◆ Given information:
________________________

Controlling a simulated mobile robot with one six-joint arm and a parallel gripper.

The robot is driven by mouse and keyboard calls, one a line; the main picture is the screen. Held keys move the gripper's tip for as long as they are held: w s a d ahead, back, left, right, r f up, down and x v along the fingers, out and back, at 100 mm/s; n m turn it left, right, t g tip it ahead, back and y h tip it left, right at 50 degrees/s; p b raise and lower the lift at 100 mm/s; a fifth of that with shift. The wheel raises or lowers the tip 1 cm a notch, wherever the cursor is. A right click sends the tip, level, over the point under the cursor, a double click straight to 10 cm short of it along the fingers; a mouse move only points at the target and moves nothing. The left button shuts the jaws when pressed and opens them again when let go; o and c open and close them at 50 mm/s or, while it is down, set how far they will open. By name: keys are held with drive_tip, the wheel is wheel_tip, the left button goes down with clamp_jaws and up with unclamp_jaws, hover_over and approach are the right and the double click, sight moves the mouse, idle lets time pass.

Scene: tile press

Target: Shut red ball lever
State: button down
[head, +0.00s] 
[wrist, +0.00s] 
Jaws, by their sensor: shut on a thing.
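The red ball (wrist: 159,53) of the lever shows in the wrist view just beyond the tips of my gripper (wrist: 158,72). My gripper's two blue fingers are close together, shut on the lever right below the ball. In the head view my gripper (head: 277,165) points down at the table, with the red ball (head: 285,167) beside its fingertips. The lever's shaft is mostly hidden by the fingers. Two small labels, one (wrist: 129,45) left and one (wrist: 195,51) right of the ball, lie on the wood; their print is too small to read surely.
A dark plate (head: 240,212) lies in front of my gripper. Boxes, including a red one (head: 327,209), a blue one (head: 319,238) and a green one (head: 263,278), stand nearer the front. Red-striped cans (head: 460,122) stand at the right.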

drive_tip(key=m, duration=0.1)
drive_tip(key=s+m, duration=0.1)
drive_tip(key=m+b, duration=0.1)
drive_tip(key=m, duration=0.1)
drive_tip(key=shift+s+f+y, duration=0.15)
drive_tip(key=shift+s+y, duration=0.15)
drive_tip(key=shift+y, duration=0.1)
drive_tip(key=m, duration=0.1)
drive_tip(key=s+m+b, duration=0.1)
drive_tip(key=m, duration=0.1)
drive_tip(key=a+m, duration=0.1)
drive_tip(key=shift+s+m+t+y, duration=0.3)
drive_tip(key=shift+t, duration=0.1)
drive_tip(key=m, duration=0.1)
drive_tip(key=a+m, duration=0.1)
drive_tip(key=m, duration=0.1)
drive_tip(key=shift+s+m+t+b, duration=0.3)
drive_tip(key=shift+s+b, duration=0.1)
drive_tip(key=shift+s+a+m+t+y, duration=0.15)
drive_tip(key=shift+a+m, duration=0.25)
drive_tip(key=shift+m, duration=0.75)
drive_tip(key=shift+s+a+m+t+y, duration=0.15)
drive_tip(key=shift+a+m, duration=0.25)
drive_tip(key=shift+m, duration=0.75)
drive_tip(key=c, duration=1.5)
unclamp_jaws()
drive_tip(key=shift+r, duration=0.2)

________________________

◆ Task to complete: Set down the listing in full, keeping every word exactly as it is.

◆ Output below:
Controlling a simulated mobile robot with one six-joint arm and a parallel gripper.

The robot is driven by mouse and keyboard calls, one a line; the main picture is the screen. Held keys move the gripper's tip for as long as they are held: w s a d ahead, back, left, right, r f up, down and x v along the fingers, out and back, at 100 mm/s; n m turn it left, right, t g tip it ahead, back and y h tip it left, right at 50 degrees/s; p b raise and lower the lift at 100 mm/s; a fifth of that with shift. The wheel raises or lowers the tip 1 cm a notch, wherever the cursor is. A right click sends the tip, level, over the point under the cursor, a double click straight to 10 cm short of it along the fingers; a mouse move only points at the target and moves nothing. The left button shuts the jaws when pressed and opens them again when let go; o and c open and close them at 50 mm/s or, while it is down, set how far they will open. By name: keys are held with drive_tip, the wheel is wheel_tip, the left button goes down with clamp_jaws and up with unclamp_jaws, hover_over and approach are the right and the double click, sight moves the mouse, idle lets time pass.

Scene: tile press

Target: Shut red ball lever
State: button down
[head, +0.00s] 
[wrist, +0.00s] 
Jaws, by their sensor: shut on a thing.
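The red ball (wrist: 159,53) of the lever shows in the wrist view just beyond the tips of my gripper (wrist: 158,72). My gripper's two blue fingers are close together, shut on the lever right below the ball. In the head view my gripper (head: 277,165) points down at the table, with the red ball (head: 285,167) beside its fingertips. The lever's shaft is mostly hidden by the fingers. Two small labels, one (wrist: 129,45) left and one (wrist: 195,51) right of the ball, lie on the wood; their print is too small to read surely.
A dark plate (head: 240,212) lies in front of my gripper. Boxes, including a red one (head: 327,209), a blue one (head: 319,238) and a green one (head: 263,278), stand nearer the front. Red-striped cans (head: 460,122) stand at the right.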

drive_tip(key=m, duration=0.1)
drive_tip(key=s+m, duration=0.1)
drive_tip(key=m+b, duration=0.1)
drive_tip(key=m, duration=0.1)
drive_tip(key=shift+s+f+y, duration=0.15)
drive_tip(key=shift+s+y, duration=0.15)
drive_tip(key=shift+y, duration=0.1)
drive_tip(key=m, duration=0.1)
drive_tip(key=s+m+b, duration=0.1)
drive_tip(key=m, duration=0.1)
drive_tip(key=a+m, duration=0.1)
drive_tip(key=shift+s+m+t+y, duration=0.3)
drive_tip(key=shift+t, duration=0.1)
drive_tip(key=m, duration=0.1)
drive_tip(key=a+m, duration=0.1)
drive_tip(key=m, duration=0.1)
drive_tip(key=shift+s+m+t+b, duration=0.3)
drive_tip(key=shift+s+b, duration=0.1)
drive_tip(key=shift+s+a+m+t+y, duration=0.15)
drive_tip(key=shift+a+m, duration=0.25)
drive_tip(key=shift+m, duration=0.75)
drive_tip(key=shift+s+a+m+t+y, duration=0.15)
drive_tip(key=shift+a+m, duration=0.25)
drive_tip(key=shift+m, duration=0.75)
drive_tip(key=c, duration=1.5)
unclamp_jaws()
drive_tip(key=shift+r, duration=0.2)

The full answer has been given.